▶ **SHORT PROBLEM**
Count the lines below that contain the word "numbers", and report only that number.

[start of DATASET EXCERPT]

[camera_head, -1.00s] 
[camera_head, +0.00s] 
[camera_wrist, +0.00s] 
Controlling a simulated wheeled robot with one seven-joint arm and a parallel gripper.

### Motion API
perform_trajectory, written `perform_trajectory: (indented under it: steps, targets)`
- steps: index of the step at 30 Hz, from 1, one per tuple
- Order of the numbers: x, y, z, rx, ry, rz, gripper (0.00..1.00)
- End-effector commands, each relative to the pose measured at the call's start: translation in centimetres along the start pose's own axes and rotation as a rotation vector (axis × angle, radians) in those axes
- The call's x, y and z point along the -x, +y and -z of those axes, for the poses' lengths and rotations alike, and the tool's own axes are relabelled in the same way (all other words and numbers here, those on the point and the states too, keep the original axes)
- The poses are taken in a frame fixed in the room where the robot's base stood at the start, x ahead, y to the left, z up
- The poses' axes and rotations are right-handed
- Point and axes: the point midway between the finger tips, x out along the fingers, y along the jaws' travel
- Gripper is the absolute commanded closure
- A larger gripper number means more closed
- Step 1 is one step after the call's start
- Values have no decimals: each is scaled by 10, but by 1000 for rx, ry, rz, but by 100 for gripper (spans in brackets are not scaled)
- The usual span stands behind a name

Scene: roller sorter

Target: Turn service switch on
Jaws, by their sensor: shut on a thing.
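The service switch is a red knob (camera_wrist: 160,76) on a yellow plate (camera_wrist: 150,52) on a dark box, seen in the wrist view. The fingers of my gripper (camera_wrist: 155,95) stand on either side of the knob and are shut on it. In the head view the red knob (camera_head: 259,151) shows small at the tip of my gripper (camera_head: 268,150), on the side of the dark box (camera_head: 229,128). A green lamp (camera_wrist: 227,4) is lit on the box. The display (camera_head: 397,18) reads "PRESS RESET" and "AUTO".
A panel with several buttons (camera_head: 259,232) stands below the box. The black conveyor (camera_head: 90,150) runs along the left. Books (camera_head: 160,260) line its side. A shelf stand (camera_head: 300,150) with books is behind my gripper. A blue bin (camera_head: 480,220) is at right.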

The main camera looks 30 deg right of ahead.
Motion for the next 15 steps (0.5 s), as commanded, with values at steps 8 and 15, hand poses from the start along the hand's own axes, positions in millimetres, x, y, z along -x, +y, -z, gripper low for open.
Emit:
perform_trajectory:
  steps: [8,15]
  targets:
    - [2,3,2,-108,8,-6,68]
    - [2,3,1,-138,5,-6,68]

[end of DATASET EXCERPT]

▶ **EXPECTED ANSWER**
2